Below this line is a listing that includes pictures. Copy exactly, and only, the lines from the one containing "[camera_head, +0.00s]" through the one containing "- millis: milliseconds"; the pictures do not go in the copy.

>> start Dataset records

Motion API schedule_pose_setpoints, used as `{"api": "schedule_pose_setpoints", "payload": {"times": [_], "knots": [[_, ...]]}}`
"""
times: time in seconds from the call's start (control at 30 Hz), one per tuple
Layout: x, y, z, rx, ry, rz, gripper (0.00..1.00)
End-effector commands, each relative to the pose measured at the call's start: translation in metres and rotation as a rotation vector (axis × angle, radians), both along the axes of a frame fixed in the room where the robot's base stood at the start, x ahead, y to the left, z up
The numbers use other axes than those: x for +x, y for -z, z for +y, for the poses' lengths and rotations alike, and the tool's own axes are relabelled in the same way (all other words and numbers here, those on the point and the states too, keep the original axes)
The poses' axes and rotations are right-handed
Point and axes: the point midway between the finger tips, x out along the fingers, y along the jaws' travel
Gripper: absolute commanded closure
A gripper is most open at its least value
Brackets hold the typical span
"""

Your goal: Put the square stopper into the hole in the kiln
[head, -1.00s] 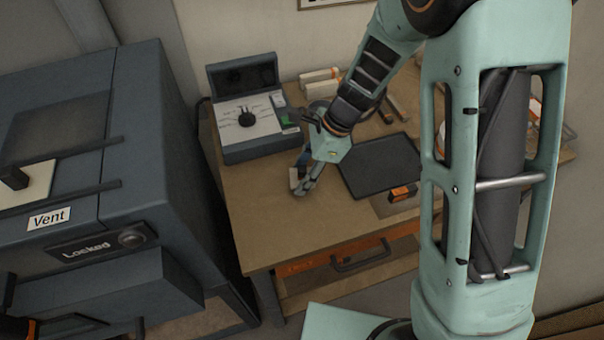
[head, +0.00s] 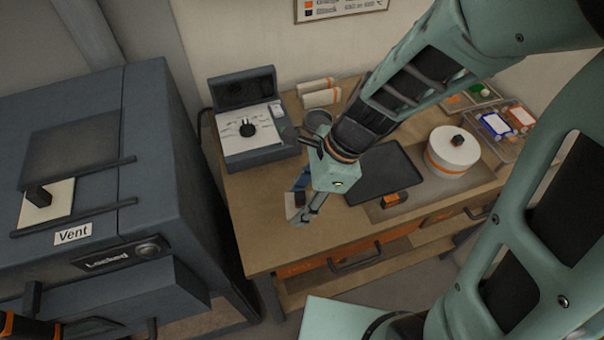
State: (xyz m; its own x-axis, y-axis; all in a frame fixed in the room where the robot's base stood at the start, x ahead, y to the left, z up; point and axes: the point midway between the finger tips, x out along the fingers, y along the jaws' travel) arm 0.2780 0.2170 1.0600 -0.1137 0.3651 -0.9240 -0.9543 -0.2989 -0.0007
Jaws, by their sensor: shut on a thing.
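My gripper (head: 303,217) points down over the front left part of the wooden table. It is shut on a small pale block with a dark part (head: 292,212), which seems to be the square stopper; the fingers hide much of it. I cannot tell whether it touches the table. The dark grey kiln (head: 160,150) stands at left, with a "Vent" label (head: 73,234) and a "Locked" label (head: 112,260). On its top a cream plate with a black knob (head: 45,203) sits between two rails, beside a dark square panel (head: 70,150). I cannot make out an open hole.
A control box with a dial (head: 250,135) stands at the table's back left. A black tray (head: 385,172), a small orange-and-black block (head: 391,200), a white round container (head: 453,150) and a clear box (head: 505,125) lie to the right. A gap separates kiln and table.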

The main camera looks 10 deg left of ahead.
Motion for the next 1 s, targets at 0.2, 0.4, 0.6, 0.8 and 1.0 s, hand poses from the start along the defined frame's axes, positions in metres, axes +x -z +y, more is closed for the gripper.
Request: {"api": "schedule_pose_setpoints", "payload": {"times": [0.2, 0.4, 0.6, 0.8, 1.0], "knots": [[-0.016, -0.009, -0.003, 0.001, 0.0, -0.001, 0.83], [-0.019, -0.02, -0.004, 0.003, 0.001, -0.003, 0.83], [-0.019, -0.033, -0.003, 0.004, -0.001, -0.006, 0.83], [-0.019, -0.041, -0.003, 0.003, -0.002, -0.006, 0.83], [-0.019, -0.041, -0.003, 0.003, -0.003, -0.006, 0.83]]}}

>> end Dataset records
>> start Dataset records

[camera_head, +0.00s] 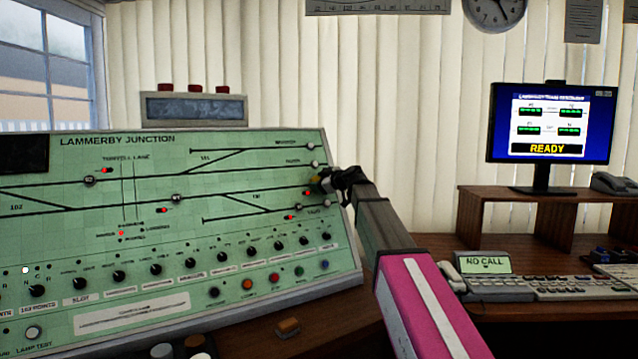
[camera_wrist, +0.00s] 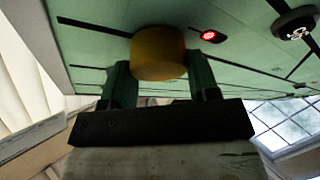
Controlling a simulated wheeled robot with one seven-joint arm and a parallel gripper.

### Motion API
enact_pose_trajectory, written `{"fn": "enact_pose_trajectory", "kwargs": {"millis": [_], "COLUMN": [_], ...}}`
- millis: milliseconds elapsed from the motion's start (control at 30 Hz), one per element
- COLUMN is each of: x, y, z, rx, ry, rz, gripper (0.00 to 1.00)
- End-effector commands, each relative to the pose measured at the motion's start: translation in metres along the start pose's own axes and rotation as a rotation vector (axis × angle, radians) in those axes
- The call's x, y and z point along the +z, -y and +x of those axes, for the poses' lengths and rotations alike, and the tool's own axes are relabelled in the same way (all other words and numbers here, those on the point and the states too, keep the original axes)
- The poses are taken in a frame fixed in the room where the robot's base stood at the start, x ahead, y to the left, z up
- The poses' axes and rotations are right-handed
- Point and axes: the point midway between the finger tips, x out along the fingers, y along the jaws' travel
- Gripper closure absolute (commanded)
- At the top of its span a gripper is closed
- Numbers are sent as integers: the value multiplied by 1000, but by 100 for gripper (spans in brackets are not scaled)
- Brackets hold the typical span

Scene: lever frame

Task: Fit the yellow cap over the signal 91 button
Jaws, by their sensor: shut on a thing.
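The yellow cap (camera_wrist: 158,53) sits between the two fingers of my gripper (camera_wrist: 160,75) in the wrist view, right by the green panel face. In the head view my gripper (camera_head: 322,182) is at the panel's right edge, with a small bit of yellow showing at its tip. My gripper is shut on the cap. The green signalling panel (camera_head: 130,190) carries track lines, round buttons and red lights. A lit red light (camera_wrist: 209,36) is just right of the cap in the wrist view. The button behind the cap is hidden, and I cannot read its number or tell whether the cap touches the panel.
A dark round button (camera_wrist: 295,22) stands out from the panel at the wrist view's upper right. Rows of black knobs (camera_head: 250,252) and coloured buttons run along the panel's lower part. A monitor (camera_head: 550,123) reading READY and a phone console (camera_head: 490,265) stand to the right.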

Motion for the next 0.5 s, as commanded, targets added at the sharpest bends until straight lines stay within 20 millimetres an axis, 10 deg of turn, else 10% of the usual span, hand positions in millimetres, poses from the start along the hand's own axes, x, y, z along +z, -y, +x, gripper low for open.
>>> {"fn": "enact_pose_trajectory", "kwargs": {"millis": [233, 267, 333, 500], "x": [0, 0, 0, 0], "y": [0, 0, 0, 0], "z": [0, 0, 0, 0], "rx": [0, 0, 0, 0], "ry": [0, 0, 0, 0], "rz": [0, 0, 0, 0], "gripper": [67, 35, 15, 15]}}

>> end Dataset records

- Task response -
[camera_head, +0.00s] 
[camera_wrist, +0.00s] 
Controlling a simulated wheeled robot with one seven-joint arm and a parallel gripper.

### Motion API
enact_pose_trajectory, written `{"fn": "enact_pose_trajectory", "kwargs": {"millis": [_], "COLUMN": [_], ...}}`
- millis: milliseconds elapsed from the motion's start (control at 30 Hz), one per element

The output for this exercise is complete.